The Lions Club and Fall Festival do not have full-time leadership, David Schultz said.

He pointed out it’s against the law to hire someone for 20 hours a week and require them to work any time at all on a volunteer basis.

David Schultz said he prepares monthly reports but didn’t know Lawson wanted them.

He addressed a misunderstanding about how long village financial support was supposed to last.

When Main Street Orion was founded 20 years ago, the village board committed to helping fund it for three years, Schultz said. Since then, the board has made a commitment for one year at a time.

If the village board’s contribution to Main Street had kept up with inflation, it would be closer to $15,000, David Schultz said.

Most local governing bodies provide 40 percent of Main Street funding, but Orion’s $10,000 is only 14 percent of the organization’s revenue, he said.

The Coulter Trust provides $10,000 for Main Street, Schultz said.
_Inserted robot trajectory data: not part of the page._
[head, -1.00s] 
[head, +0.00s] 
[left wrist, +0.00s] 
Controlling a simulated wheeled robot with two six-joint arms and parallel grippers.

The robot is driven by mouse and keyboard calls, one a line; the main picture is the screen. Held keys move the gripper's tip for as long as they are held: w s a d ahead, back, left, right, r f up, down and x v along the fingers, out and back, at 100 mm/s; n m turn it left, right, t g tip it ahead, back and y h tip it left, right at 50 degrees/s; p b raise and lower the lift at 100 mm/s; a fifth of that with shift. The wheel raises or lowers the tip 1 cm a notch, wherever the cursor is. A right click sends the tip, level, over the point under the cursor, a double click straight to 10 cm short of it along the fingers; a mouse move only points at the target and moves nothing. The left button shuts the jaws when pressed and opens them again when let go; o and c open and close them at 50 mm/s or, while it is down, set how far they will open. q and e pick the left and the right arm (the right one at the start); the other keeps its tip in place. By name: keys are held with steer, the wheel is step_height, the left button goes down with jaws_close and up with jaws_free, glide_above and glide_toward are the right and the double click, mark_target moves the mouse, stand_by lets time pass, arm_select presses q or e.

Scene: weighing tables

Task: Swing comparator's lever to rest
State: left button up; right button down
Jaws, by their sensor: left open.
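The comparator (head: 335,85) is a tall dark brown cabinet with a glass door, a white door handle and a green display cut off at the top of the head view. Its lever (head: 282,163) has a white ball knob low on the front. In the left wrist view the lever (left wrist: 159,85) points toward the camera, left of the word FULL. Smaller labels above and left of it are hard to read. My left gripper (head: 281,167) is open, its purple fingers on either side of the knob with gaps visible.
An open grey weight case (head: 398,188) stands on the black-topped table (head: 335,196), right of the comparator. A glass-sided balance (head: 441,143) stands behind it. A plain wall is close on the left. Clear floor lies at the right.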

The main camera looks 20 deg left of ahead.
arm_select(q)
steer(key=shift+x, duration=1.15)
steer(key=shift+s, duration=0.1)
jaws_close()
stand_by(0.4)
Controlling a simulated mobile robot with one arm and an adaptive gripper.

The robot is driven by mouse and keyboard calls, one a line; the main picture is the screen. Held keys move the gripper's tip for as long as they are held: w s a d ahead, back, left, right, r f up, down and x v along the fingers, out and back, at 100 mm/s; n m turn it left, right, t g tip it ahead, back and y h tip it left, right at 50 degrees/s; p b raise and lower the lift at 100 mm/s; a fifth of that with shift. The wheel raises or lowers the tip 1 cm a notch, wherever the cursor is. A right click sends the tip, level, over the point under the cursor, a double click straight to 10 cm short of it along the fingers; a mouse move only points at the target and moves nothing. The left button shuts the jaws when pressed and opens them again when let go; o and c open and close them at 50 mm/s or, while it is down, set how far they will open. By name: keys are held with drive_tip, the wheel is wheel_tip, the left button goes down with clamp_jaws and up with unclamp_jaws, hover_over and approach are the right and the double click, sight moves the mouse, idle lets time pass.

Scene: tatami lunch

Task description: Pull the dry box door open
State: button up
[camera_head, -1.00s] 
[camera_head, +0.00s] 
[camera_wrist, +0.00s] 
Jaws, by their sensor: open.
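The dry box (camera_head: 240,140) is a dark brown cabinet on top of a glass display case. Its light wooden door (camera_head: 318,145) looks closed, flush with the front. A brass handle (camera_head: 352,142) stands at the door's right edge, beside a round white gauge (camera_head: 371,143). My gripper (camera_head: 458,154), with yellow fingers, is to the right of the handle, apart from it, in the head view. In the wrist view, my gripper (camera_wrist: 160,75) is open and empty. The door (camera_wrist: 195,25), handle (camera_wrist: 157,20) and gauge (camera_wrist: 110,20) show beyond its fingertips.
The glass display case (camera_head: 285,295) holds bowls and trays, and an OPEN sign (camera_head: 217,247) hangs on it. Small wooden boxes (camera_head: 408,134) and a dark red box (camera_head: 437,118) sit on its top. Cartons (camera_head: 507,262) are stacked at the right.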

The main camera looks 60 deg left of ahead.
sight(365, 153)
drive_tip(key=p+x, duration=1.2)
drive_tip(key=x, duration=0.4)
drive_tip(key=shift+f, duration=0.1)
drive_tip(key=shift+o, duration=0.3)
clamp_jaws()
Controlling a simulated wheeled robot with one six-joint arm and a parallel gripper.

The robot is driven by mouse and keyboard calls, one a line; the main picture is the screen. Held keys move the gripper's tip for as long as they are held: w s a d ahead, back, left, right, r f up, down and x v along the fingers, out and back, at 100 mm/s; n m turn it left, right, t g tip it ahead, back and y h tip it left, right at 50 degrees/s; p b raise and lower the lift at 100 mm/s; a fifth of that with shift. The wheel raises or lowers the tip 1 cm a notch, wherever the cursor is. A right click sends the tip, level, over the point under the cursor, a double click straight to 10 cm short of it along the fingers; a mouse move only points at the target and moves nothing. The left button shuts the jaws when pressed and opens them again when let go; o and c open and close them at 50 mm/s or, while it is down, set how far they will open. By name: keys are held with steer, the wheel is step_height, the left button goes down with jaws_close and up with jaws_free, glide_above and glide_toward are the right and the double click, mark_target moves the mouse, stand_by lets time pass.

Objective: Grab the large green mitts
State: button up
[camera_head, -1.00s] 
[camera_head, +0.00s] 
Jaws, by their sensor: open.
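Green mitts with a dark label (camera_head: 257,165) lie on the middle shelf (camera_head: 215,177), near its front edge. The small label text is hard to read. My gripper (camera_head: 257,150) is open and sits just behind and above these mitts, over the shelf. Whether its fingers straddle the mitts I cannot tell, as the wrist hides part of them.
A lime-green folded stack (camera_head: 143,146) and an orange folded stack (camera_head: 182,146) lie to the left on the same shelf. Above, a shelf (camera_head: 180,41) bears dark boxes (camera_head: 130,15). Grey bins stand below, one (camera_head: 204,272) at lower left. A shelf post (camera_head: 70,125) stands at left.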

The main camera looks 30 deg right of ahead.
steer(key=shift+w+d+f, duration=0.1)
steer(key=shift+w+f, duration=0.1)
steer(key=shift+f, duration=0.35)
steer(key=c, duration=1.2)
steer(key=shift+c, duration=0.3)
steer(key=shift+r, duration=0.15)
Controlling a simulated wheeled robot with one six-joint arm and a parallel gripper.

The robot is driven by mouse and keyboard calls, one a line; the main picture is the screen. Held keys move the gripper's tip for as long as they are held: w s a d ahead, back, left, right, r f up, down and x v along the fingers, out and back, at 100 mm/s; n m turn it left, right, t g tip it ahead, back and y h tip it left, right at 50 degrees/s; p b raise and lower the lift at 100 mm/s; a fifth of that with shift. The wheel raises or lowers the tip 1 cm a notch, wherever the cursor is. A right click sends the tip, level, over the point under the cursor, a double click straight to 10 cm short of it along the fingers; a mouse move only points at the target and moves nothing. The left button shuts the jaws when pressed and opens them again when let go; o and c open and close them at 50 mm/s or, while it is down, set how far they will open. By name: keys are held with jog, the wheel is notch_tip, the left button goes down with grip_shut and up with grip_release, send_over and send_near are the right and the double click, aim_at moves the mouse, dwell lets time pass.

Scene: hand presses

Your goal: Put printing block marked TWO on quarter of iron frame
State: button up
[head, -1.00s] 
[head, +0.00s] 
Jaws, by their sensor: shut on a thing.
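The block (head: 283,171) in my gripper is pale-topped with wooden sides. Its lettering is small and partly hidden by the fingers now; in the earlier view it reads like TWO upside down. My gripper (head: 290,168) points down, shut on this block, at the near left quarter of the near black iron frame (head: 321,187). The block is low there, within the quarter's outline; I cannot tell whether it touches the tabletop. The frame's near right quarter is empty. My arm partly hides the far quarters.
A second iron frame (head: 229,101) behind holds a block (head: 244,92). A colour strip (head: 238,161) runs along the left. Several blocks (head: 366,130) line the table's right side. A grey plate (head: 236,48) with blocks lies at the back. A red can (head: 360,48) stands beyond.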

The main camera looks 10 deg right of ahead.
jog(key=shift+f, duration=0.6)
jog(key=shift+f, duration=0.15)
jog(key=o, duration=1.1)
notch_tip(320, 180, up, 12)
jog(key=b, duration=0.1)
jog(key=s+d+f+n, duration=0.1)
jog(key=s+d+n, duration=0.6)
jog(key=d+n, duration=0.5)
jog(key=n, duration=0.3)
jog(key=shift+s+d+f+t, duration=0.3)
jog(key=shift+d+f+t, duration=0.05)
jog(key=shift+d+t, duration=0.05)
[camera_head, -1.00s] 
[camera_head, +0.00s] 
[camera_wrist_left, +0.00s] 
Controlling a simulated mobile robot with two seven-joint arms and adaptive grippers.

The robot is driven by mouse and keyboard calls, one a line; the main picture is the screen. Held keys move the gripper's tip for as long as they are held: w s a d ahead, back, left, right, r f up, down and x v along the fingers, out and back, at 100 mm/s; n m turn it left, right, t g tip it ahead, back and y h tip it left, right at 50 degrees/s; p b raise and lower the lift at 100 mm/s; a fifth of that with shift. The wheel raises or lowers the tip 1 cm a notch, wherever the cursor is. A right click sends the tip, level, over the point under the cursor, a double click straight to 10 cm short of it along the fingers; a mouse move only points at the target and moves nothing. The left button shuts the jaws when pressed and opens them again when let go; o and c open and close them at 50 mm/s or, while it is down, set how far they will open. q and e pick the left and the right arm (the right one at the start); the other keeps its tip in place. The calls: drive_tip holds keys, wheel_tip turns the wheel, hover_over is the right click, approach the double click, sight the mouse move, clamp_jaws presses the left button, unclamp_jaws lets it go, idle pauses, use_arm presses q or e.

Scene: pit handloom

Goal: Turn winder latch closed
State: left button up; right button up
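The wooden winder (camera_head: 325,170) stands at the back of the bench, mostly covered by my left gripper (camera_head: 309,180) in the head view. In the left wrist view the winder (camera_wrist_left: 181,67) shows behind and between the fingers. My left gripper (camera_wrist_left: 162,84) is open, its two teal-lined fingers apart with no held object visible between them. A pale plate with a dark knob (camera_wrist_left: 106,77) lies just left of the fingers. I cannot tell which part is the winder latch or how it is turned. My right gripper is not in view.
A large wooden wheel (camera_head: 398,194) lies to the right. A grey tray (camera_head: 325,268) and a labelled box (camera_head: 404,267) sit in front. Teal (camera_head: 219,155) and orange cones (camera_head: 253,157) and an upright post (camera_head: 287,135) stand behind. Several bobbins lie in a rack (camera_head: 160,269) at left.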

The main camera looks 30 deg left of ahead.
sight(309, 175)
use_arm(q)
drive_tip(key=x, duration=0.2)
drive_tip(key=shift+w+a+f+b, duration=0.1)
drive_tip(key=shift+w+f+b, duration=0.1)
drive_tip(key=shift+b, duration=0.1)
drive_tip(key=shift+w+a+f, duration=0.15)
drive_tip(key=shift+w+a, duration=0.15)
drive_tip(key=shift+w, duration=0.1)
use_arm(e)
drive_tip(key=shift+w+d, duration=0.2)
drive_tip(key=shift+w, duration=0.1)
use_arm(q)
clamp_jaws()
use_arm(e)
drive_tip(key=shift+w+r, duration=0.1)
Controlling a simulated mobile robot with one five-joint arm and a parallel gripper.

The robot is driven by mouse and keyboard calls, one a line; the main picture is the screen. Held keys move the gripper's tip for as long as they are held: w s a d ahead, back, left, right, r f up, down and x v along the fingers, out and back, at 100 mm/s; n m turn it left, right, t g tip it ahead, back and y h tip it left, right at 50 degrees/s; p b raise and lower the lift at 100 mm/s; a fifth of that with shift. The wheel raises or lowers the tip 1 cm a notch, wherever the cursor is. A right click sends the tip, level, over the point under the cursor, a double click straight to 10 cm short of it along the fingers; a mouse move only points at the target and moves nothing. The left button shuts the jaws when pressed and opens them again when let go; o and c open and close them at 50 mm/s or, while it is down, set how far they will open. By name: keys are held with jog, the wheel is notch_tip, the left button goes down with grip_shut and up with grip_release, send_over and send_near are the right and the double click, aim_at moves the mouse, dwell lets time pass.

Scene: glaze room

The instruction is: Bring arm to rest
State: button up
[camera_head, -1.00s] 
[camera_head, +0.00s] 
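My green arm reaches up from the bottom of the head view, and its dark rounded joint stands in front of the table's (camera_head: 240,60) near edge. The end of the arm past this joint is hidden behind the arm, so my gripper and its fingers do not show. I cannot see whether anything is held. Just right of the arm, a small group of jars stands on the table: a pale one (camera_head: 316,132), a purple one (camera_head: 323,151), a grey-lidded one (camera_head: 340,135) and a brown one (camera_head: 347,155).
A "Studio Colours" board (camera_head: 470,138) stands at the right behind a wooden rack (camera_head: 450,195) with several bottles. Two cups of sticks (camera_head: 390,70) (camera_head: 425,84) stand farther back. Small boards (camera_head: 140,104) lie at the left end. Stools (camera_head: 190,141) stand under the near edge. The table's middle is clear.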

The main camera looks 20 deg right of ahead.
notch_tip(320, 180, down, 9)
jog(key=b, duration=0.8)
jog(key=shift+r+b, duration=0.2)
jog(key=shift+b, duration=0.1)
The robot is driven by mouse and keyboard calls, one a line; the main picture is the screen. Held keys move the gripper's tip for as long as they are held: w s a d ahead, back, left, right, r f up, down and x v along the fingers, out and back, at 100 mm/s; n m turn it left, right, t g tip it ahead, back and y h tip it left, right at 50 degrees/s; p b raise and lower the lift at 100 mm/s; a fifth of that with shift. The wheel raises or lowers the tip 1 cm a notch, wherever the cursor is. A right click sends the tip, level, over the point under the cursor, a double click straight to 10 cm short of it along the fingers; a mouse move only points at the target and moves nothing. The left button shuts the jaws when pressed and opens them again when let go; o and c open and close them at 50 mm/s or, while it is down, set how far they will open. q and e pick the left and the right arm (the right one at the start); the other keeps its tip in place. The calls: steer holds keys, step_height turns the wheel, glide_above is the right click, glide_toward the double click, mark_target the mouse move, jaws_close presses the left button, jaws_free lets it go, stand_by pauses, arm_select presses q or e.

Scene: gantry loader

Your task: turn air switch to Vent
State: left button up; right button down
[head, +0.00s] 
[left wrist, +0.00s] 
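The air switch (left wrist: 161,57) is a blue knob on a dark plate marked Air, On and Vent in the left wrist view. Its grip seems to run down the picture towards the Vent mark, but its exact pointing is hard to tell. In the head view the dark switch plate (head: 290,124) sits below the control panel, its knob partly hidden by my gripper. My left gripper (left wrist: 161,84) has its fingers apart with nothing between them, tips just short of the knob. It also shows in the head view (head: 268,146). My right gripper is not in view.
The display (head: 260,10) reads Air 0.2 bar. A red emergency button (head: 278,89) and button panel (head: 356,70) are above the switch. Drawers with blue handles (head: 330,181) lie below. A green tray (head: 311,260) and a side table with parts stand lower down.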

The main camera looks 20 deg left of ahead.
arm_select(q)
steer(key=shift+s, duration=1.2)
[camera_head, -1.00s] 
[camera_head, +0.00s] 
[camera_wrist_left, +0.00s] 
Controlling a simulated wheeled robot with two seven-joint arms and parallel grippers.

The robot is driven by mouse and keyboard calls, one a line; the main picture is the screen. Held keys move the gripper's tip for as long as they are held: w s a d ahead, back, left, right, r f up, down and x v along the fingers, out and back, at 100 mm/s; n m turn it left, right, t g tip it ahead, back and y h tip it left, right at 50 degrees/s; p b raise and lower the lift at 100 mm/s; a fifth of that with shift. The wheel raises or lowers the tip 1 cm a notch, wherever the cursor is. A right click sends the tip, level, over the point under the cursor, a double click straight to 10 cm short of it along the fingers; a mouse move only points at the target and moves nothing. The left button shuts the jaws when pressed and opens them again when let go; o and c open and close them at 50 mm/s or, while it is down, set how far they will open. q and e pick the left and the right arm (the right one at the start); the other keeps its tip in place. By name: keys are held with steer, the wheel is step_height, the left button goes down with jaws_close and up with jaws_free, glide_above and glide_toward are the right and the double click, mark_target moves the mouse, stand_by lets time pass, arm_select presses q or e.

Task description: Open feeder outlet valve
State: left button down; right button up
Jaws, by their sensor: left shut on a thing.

Main Street doesn’t want to compete for funds with other organizations in a small town, he said.

Main Street Orion sponsors five events at Orion Fall Festival, as well as the Daddy-Daughter Dance, Haunted Halloween Hustle and Saturday with Santa, David Schultz said. Lions Club isn’t doing any of those.

Jean Combites, a former Orion resident now living in Moline, said the community needs to keep going forward and cannot go backward. She called Main Street “a wonderful program that deserves respect.”

“I have every right to ask questions,” Mitton said. “David has brought up excellent points.”

Cooper said, “We support Main Street, we don’t want to lose Main Street.”

Addressing Candice Schultz, the village president said, “I can attest to the amount of time you put in. That one parking space has your name on it. Main Street is a big, big part of this community.”

Mitton said that after listening to David Schultz, he wanted to drop his motion to reduce the Main Street contribution to $6,000, and to leave $10,000 in the budget.

Lawson had not returned, and the board voted unanimously to approve the $10,000 for Main Street and then to approve the budget as a whole.

After the meeting, Village Clerk Lori Sampson said that if Lawson intended to resign, he would have to do it in writing.